But this time his wife seemed reluctant to let him go. She grasped his arm, as though momentarily to steady herself, then let her head rest on his chest. As though by it’s own instinct, his hand rose to caress her hair, grown tangled in the wind, and when he glanced down at her he was surprised to see her eyes still wide open.
‘You’re in a strange mood, right enough,’ he said. ‘What did that stranger say to you?’
She kept her head on his chest for a moment longer. Then she straightened and let go of him. ‘Now I think of it Axl, there may be something in what you’re always saying. It’s queer the way the world’s forgetting people and things from only yesterday and the day before that. Like a sickness come over us all.’
whoah calm down now, there are spoilers in this, just so you know..
I loved this book, a beautiful tale that you drift through like a boat on a slow moving river, and, what I loved most was the ending, Did the boatman take Axl?
I don’t think he did. Then I wonder if that’s a reflection on me rather than the book. I felt that Axl had remembered more than his wife, or had knew more than he had told her and for that reason would not be joining her, and as much as that made me sad, from the story itself it didn’t feel completely wrong.
But that is the end, and the end is no place to start. Set in England after the Romans have left, a mist settles across the country and people are forgetful of the past. A small cast of characters are bound up tightly in not only their own destiny, but that of the entire country. Pulling in old tales, myths, legends and pastoral living, this is a tale ultimately about love, and memory. Axl and Beatrice leave their communal home to go searching for their long lost son. They meet and fall in with a Saxon warrior and Sir Gawain, of Arthurian legend. Slowly, as Ishiguro gently pulls the reader along, and the source of the all pervading mist is revealed, the quest of all the characters is intertwined as Axl and Beatrice’s memories start to bubble to the surface.
At points the reader knows more than Axl does, and Ishiguro handles this wonderfully. Even as Axl sees things and remembers instincts forgotten, they flow naturally into his consciousness, without revelation but instead like the flow of a stream gently merging into the river of his memory and he starts to fear what will happen if the small band succeeds in it’s efforts to put an end to the mist covering the land.
Thinking back, The Buried Giant feels like a Sunday afternoon movie, an enjoyable indulgence that contains a nip at the end, but which enhances the memory of it more than sours the pleasure of reading it. The prose and style is simple and engaging, and Ishiguro seamlessly mixes the magic with the mundane throughout, and makes it all seem perfectly normal.
By the end you know what you want to happen, and what you think should happen, but Ishiguro leaves you at the threshold and shuts the door, you’ll need to make you’re own mind up.

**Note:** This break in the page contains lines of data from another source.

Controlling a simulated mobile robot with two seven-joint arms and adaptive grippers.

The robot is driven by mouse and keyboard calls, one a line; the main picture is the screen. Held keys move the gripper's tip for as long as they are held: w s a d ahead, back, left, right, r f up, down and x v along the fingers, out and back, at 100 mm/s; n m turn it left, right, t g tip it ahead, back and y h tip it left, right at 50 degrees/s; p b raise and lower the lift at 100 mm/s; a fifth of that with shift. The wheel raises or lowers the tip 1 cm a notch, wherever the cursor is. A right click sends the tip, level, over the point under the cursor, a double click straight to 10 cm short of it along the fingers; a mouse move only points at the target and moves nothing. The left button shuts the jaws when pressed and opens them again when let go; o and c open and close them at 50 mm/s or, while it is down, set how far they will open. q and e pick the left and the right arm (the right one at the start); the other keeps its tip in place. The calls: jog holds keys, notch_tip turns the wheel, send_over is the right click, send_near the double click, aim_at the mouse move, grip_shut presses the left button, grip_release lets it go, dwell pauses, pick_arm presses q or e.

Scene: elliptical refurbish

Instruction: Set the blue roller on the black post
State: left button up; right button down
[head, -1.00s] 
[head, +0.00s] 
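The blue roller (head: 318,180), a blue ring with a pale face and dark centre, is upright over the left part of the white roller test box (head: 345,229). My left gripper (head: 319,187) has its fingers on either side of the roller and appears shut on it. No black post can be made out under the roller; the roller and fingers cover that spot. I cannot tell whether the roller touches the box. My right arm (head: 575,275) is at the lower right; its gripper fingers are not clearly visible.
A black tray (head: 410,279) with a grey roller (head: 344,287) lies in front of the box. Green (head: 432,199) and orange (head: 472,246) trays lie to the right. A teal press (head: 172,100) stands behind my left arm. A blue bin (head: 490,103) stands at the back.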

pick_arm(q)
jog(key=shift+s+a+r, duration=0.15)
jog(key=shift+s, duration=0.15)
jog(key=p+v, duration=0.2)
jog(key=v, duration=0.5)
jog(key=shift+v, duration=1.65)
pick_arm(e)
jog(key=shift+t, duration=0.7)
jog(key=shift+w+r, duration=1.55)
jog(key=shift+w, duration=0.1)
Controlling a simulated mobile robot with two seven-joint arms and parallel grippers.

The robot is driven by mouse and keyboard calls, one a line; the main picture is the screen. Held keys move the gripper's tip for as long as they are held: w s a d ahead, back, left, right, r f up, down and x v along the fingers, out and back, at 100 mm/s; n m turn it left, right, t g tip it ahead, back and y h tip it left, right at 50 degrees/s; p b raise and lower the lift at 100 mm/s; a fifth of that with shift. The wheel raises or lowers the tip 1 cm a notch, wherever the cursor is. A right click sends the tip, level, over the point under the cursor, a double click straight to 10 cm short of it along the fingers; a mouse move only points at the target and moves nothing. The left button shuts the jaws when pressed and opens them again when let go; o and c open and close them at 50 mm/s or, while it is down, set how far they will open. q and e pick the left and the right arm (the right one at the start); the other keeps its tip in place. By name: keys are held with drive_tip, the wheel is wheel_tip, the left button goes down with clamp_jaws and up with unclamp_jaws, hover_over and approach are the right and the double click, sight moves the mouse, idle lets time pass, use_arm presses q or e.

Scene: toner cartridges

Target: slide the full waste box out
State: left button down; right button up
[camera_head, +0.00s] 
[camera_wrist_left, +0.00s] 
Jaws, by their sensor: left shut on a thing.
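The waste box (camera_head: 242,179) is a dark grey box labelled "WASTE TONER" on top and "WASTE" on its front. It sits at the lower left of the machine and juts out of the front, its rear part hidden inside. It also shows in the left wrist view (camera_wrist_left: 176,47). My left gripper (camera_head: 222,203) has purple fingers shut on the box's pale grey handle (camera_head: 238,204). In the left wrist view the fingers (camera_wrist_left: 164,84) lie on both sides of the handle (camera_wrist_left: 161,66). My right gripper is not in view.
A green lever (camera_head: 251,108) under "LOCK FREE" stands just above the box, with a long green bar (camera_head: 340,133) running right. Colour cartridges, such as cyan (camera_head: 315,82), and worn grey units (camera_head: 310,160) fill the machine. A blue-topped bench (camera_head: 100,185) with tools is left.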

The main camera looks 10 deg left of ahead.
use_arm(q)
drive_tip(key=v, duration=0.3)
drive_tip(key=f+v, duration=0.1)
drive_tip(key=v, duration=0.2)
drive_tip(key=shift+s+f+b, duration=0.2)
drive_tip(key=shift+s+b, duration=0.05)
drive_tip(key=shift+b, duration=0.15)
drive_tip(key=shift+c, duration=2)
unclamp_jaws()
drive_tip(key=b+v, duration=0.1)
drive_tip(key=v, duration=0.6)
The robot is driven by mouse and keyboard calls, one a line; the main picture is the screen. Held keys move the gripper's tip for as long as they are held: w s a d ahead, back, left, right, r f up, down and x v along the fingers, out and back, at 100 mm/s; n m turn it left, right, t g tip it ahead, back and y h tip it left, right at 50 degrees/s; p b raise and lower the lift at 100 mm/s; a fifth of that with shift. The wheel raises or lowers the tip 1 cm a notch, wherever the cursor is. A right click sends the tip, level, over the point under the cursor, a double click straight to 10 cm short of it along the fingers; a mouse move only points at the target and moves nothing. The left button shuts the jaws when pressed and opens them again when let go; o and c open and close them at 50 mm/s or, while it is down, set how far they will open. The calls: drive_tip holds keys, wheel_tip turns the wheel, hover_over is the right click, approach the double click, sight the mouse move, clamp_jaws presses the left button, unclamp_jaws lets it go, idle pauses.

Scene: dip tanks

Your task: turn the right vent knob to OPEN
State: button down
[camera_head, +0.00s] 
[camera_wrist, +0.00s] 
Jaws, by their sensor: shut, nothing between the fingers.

Wistan smiled. ‘I believe, sir, it’s this very gift to withstand strange spells won me this errand from my king. For in the fens, we’ve never known a creature quite like this Querig, yet have known others with wonderful powers, and it was noticed how little I was swayed, even as my comrades swooned and wandered in dreams. I fancy this was my king’s only reason to choose me, for almost all my comrades at home are better warriors than this one walks beside you now’
‘Impossible to believe, Master Wistan! Both report and observation tell of your extraordinary qualities.’